Saturday's opener thus proved a relatively gentle blastoff into unknown worlds. The two main pieces were classics from early in the century: Darius Milhaud's jazz ballet, "The Creation of the World," and Schoenberg's Surrealist masterpiece, "Pierrot Lunaire."

The concert also boasted a further kindness. Southwest Chamber, which previously performed its Pasadena series on folding chairs in a gallery space at the Armory Center for the Arts, now has a posh new hall at the Norton Simon Museum. A theater that had been unused for 20 years has been renovated. Its seats are plush; its stage, large; its configuration as wide as it is deep--it feels almost like an executive studio screening room. Gone is the musical immediacy of sitting in the midst of performers, as was enjoyed at the Armory; in its place are comfort, pleasing acoustics and the pleasure of intermission strolls among the Simon collection.

The contrast between the Milhaud and the Schoenberg was full of fascinations. In order to depict the novelty of a newly created world, Milhaud, in 1922, turned to African creation myths and illustrated them with the newest music, namely jazz. The century's first great crossover score, it was the perfect refreshment from the two works that had defined the century's creation of new musical worlds a decade earlier--Stravinsky's "The Rite of Spring" and Schoenberg's "Pierrot."

In "Pierrot," Schoenberg did what the quantum scientists do today: He removed all that is familiar to us, all that grounds us to the world we think we know. In his score--a setting of fantastical poems in which a moon-drunk Harlequin becomes a conduit for revealing pure, wild, sexually aroused emotion--nothing is as it previously seemed. Song and speech are confused; the music is so highly charged that sound effects and melody are inseparable.

Performances by Southwest Chamber do not always live up to the interest of the programming, although a remarkable new 120-CD set that the society has just issued suggests that, under the right conditions, the playing can be reliably strong. On Saturday, the Milhaud lacked some of its allure as played in an arrangement for piano and string quartet, rather than the jazzy original version for 17 solo instruments with a prominent saxophone part. But, appropriate to the science connection, this version and its strict performance did reveal some of the intriguing inner workings of a score often only appreciated for its jazziness.

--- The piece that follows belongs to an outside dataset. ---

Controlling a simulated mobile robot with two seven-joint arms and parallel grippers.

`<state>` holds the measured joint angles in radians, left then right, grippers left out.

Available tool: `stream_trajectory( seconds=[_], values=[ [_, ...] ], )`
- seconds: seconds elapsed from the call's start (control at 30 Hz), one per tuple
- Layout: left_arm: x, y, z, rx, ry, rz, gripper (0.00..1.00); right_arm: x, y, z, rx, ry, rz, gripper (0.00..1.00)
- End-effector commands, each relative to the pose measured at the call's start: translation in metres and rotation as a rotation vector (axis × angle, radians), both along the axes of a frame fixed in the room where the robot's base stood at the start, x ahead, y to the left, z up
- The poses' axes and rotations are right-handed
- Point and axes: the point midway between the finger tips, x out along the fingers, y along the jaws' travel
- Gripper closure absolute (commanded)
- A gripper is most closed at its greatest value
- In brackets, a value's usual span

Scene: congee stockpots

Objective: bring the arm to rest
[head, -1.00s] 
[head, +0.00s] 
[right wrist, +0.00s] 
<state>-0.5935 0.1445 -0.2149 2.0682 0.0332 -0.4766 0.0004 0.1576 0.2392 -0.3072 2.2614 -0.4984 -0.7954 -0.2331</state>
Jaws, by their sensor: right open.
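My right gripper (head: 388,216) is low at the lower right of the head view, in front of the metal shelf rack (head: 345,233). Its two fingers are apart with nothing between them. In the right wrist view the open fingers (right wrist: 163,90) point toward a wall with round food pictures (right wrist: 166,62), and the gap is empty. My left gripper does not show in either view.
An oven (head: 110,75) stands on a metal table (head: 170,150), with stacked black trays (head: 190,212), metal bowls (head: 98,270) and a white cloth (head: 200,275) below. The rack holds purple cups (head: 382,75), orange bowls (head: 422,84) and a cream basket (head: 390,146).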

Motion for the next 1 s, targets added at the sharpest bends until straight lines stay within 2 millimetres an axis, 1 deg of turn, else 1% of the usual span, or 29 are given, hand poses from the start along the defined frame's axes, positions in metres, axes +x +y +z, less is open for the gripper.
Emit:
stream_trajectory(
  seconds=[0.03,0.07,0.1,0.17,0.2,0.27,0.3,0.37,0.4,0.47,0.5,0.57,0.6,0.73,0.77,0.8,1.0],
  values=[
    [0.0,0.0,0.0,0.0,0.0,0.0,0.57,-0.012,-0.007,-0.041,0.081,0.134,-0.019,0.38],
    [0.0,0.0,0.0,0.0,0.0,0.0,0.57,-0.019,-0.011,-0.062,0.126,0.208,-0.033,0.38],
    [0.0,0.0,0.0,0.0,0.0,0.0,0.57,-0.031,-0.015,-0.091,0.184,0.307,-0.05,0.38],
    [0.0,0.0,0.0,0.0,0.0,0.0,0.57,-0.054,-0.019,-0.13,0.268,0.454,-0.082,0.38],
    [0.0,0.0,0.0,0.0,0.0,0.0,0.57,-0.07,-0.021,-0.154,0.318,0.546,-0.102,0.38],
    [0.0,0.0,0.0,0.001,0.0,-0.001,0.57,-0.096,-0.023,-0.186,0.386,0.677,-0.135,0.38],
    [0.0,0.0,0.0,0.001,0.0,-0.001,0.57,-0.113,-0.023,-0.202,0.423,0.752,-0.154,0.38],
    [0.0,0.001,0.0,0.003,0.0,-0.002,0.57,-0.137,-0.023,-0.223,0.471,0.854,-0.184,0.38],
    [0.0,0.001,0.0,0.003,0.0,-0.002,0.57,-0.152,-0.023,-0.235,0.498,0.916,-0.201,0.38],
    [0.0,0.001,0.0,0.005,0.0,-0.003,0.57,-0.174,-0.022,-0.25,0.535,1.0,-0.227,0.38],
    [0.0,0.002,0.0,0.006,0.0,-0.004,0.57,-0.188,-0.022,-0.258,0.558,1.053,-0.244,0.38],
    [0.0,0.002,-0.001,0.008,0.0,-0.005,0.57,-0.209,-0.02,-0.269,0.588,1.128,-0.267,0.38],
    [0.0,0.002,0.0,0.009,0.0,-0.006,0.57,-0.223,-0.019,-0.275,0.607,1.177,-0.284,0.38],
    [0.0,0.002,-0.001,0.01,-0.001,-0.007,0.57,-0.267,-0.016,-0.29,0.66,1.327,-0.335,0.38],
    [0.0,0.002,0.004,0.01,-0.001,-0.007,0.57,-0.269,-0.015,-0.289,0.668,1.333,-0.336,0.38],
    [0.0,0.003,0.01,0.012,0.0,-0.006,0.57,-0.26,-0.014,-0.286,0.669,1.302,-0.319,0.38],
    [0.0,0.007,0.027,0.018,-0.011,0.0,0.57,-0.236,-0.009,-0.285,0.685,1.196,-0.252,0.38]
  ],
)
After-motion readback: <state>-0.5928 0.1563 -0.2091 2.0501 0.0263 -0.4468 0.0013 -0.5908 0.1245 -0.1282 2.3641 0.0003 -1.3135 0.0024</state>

"Pierrot" featured the soprano Phyllis Bryn-Julson, who recited/sang it from memory, and did so masterfully. She is not as dramatic as a singer can be in this role, but she casts a spell. Jeff von der Schmidt, the ensemble's artistic director, conducted the five instrumentalists in a carefully laid out interpretation. "Pierrot" is most striking when each player is striking; in this case there were two standouts--the bracing flutist Dorothy Stone and the characterful clarinetist, Jim Foschia.

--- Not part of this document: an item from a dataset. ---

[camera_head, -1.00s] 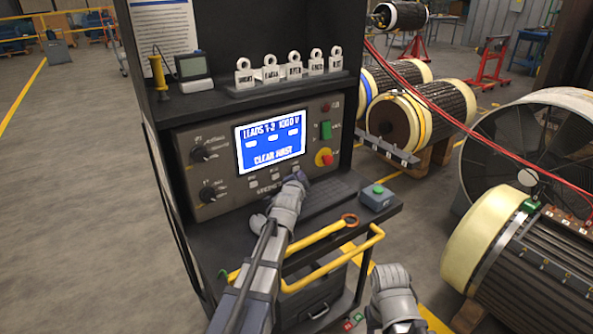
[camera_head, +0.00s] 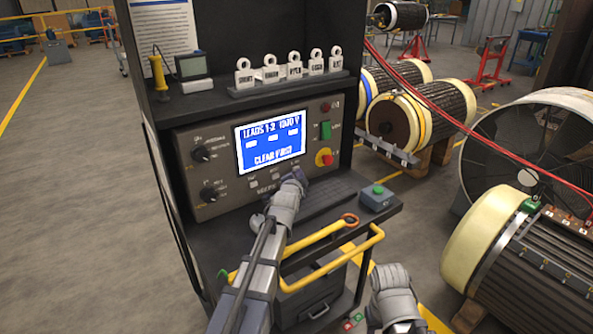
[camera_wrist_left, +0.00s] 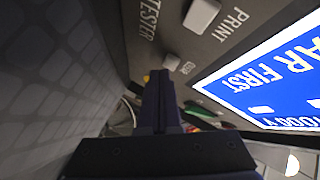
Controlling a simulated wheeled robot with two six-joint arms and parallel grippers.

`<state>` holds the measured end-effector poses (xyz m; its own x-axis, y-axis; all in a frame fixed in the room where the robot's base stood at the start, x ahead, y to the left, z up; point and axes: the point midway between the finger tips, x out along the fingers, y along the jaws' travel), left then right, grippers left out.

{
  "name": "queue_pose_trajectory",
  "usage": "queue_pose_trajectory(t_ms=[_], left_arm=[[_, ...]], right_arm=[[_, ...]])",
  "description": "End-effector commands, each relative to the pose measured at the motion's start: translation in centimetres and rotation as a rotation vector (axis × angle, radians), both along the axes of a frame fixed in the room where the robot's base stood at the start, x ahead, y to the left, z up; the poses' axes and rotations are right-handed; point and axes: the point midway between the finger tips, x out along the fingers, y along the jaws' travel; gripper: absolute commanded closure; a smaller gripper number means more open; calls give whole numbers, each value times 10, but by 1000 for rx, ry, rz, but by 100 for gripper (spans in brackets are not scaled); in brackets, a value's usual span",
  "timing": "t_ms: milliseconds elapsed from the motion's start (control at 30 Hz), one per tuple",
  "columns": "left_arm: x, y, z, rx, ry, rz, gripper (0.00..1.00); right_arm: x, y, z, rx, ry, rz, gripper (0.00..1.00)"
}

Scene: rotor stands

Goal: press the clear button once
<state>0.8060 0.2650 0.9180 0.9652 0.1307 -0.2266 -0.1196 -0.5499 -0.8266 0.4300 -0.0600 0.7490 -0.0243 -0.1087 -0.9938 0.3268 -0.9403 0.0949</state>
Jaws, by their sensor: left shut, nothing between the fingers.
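The tester panel (camera_head: 217,165) has a row of small pale buttons under its blue screen (camera_head: 270,142), which reads "LEADS 1-2 1000 V" and "CLEAR FIRST". My left gripper (camera_head: 299,176) is shut and empty, close to the right end of that row. In the left wrist view, its dark fingers (camera_wrist_left: 159,90) point at the panel near a small pale button (camera_wrist_left: 172,62) whose label is too small to read surely. A larger button (camera_wrist_left: 202,14) beside it is labelled PRINT. I cannot tell whether the fingertips touch a button.
A red knob on yellow (camera_head: 324,157) and a green switch (camera_head: 325,130) sit right of the screen. A grey box with a green button (camera_head: 377,196) stands on the shelf's right corner. A yellow rail (camera_head: 330,247) runs along the front. Rotors (camera_head: 400,120) stand at right.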

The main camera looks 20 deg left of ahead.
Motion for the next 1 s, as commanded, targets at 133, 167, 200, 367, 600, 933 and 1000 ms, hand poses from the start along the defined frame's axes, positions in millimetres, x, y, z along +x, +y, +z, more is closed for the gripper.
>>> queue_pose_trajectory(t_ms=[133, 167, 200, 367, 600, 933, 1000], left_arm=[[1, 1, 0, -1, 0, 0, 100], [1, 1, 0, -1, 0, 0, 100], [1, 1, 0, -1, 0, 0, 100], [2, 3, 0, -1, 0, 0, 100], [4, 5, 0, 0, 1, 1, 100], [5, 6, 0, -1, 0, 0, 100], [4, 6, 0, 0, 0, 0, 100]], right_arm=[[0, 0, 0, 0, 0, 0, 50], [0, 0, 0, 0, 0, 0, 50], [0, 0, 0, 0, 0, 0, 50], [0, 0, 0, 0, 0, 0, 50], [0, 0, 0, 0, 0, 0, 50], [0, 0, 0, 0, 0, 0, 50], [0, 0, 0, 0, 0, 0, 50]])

In between, and in recognition of the new concert setting, Stone, violist Jan Karlin and pianist Gayle Blankenburg, gave an enjoyably decorative and fanciful interpretation of Robert Kraft's "Kandinsky Variations." The piece is a graph score from the 1970s visually inspired by Kandinsky, allowing the performers improvisatory freedom. And the fact that this indeterminate music will never sound remotely the same the second time around also served as a nice musical reminder of the sheer uncertainty that is at the heart of science and that we tend to experience every time we peer up into the night sky.